A recent survey conducted for Microsoft by the research firm Ipsos found that while 61 percent of Asia-Pacific employees report that social tools at work help increase their productivity, 38 percent feel that their companies underestimate the value of the tools, often restricting their use.
The survey conducted on 1,825 employees across the APAC region found that 40 percent of employees feel there isn’t enough collaboration in their workplaces and that social tools could foster better teamwork. According to the survey findings, 57 percent of employees in the Asia-Pacific region would like to be more involved in the decisions to add new technologies and tools at their workplaces, and 45 percent of employees would be willing to spend their own money on social tools to drive company efficiencies.
“Employees were already bringing their own devices into their workplaces but now they are increasingly bringing their own services as well,” said Charlene Li, founder and analyst at Altimeter Group, a firm that studies social media and other technology trends. “Employees expect to work differently, with tools that feel more modern and connected but are also reflective of how they interact in their personal lives. Enterprise social represents a new way to work, and organizations that are embracing these tools are improving collaboration, speeding customer responses and creating competitive advantage.”
The survey found that some employees, however, are facing challenges as their companies are hesitant of implementing social tools. Of the survey respondents, 39 percent said their IT departments can be a barrier to using new tools, with 74 percent naming security concerns and 47 percent citing the fear of productivity loss as the top obstacles in their organizations. As they face these challenges, 23 percent of employees in the Asia-Pacific region say they have ignored their organization’s IT policy to install social tools, and 32 percent say they know someone who has.
The research also found distinct differences between countries, sectors and genders as they relate to the levels of productivity, collaboration and communication tools used in today’s workplace.

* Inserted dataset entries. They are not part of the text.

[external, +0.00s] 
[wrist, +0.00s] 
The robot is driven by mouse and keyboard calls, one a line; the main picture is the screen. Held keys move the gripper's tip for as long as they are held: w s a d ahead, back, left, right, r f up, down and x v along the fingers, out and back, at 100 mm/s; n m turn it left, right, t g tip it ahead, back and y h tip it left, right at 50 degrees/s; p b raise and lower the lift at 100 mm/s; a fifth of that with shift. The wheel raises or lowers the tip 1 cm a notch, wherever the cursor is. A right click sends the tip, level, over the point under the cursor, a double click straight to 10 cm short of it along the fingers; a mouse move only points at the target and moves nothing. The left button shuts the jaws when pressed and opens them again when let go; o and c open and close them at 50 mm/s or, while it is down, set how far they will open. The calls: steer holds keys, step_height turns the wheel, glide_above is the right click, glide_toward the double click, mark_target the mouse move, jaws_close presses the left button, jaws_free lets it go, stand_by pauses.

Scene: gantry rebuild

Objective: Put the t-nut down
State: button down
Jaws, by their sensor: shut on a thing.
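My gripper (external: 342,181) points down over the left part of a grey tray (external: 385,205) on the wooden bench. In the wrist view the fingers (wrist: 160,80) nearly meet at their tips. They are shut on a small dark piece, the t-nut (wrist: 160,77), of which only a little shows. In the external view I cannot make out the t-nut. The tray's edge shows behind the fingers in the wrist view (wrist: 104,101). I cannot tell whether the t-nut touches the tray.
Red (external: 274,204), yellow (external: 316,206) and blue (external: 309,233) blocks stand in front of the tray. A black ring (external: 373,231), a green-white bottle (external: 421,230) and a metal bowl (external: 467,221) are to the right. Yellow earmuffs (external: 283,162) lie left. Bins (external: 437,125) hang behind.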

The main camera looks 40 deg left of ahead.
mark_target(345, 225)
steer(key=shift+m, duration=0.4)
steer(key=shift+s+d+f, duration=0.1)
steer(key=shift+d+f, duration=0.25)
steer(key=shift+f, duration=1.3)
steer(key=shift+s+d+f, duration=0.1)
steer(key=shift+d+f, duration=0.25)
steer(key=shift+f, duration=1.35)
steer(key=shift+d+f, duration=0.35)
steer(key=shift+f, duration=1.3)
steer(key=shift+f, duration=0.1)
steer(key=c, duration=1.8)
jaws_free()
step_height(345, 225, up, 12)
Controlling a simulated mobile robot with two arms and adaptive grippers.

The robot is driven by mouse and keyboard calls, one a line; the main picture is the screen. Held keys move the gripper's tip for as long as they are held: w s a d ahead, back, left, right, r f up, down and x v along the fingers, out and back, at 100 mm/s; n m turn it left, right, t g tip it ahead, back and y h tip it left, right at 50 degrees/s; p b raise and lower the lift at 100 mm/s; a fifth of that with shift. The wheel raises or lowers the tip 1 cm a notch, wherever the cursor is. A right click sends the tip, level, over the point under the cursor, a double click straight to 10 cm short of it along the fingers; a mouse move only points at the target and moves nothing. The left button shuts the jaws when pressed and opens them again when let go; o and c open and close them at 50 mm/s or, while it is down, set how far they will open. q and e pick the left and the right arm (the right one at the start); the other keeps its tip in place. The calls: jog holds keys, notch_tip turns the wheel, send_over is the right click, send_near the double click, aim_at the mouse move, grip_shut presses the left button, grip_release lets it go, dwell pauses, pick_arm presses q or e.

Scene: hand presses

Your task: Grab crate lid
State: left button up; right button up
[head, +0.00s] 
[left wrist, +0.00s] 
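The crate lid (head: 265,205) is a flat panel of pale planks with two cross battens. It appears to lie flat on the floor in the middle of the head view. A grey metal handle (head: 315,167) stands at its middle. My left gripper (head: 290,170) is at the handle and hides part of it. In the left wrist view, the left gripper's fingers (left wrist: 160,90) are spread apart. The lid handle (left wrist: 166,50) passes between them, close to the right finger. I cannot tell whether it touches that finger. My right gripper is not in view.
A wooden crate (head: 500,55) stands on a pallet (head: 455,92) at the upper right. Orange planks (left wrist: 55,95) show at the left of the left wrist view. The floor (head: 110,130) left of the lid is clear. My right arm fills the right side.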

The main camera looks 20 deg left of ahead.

The report found that 9 in 10 Indian workers use email, followed closely by 8 in 10 who use IM/video conferencing, and three quarters who use team sites/intranets. In India, usage levels of these tools tend to be higher than most other markets across the board.
The most prevalent social tools in the Indian community are also those recognized by workers as most useful and encouraged in the workplace. External social networks, micro blogging, and internal social networks are restricted by one quarter of Indian organizations.
7 in 10 workers in India feel that security concerns are to blame for the restrictions, while 6 in 10 feel the restrictions are due to productivity loss. However, 71% of respondents feel social tools have actually helped to increase their productivity.
Likewise, 7 in 10 respondents from India feel social tools have increased workplace collaboration, and that their company recognizes the value of providing social tools – more so than in most other countries.